Holl’s approach to working with tea as an ingredient? Use it like a spice—sparingly, not overpoweringly. Jasmine tips replace the thyme sprigs he’d typically use to roast a rainbow of beets; the beets are then thinly sliced like sandwich meat, layered with avocado, veggies, and powdered White Petal tea blended into sheep’s cheese, all sandwiched between Grano Bakery’s spelt bread to make the Garden Sandwich. For one of his breakfast cups, Holl will combine coconut yogurt with Red Nectar tea-infused strawberry jam, toasted coconut, orange zest, fennel pollen, and a concoction he calls raspberry-rose rubble: rose petals, toasted genmaicha, pistachios, and white chocolate. The Smith Bowl will combine sencha-infused quinoa with tea-plumped raisins, kale, apples, spiced sweet potato, and chai walnuts. For dessert, Holl will offer thumbprint cookies filled with tea-infused jam, among others (he’s been playing around with tea cookies for a while).

Because the tea flavors are mild, Holl says, you can pair these dishes with any of Smith’s numerous tea options, whether served hot by the cup or the pot, in a curated tea flight, gaiwan-style, iced, in a nonalcoholic tea cocktail, or pulled from the espresso machine to make a latte.

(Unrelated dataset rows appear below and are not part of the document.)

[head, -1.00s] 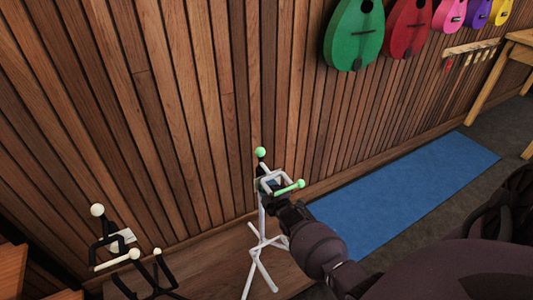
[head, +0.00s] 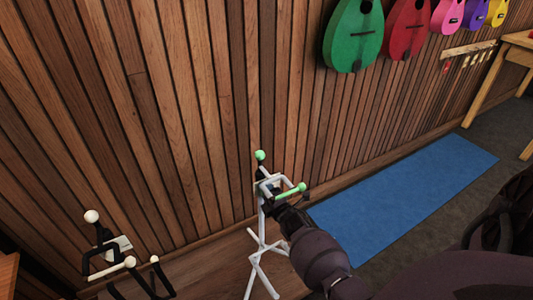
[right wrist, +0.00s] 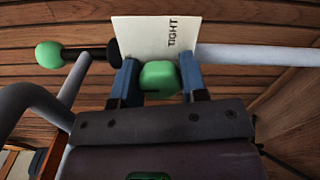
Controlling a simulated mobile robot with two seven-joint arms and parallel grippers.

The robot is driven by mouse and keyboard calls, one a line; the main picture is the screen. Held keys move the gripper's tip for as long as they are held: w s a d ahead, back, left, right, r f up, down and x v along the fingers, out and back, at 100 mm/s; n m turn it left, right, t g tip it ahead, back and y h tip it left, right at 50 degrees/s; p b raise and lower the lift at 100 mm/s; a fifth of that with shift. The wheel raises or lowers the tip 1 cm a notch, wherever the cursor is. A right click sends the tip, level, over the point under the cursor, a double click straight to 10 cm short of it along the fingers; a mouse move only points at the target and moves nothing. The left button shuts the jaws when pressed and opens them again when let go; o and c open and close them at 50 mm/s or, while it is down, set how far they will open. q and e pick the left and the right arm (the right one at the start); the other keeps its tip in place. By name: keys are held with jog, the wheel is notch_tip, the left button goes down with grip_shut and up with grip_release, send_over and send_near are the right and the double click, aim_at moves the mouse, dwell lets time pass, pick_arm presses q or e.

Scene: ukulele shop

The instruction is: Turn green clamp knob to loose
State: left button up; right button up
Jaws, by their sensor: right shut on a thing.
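The green clamp knob (right wrist: 160,77) is a small rounded block between the two blue fingers of my right gripper (right wrist: 158,82) in the right wrist view. The fingers are shut on it. A white card (right wrist: 150,38) reading "TIGHT" stands just behind the knob. The gripper hides the knob there. My left gripper is not in view.
A black stand with white tips (head: 130,262) is at the lower left. A wood-slat wall (head: 180,120) rises close behind. A blue mat (head: 410,200) lies clear to the right.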

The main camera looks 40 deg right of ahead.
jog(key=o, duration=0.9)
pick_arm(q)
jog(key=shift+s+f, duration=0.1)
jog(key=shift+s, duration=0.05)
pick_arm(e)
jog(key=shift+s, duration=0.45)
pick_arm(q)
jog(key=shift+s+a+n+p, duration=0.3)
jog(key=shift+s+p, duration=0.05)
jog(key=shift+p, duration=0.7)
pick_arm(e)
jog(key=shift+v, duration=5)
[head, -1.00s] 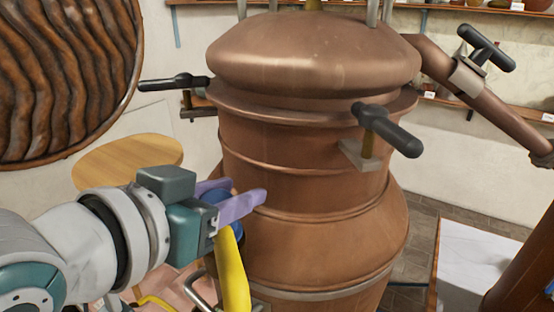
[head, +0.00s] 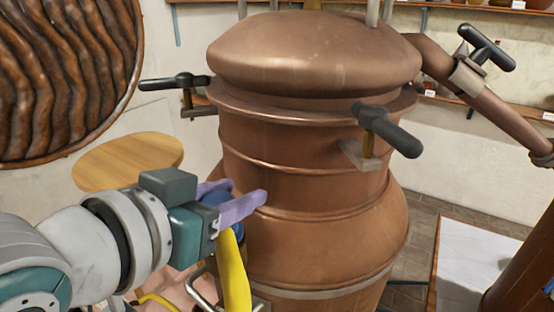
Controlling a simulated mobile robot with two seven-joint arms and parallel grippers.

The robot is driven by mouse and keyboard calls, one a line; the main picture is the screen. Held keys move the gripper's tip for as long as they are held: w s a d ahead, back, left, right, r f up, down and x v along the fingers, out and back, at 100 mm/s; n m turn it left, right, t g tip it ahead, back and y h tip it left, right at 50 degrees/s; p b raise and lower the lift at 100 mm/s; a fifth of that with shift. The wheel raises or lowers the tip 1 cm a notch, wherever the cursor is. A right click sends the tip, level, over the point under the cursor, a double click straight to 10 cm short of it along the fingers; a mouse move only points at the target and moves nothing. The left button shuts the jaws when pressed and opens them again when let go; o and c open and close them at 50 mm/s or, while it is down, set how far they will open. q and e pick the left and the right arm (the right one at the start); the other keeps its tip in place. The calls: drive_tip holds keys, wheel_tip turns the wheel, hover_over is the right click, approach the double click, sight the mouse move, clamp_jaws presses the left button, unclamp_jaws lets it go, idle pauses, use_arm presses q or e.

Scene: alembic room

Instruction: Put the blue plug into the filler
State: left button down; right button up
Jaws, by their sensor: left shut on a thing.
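My left gripper (head: 232,196) comes in from the left, its purple fingers shut on the blue plug (head: 214,198). The plug is mostly hidden between the fingers. It is held beside the left flank of the large copper still (head: 310,170). A yellow curved pipe (head: 235,272) stands right below the fingers, with a dark blue part (head: 238,231) at its top. I cannot tell whether this pipe is the filler or whether the held plug touches it. My right gripper is not in view.
Black-handled clamps stick out from the still at left (head: 175,82) and right (head: 388,130). A round wooden stool top (head: 128,162) is behind my left arm. A white-topped block (head: 468,262) is at lower right. Shelves (head: 500,108) line the back wall.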

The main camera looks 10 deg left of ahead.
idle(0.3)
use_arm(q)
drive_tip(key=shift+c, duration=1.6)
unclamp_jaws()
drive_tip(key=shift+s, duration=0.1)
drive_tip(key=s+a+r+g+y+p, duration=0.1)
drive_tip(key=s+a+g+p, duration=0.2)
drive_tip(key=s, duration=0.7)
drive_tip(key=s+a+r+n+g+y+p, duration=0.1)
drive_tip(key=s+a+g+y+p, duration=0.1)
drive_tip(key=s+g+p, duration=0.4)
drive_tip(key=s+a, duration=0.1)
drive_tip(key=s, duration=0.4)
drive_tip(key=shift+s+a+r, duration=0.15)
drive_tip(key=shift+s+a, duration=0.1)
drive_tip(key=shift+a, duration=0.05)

And not every dish involves tea—take, for example, the turmeric noodles with Napa cabbage, pickled carrots, and herbs that were a hit during Holl’s pop-ups at Smith Teamaker over the summer, or the buckwheat peanut butter miso cookies on the dessert menu. But Holl is confident he can turn visitors into tea-loving converts if they aren’t already.

“Kind of funny—pre-working with Smith, I was an avid coffee drinker, not so much a tea drinker,” Holl says. “But if you know me, you affiliate me with a couple of things, and it’s pigs, mushrooms, and plants.... Our ethos aligned [with] my style of cooking—being connected deeply to where my food comes from... What we do at Smith is very much in the same form of how we source our ingredients—very connected and thoughtful,” he says. After a tea tasting with Smith’s head tea maker, and a discussion of their similar approaches toward building flavor, Holl says, “I instantly fell in love with tea.” 

Smith Teamaker, opening May 29; 500 NW 23rd Ave, indoor and covered outdoor seating available, plus takeout and delivery, 9 am to 5 pm.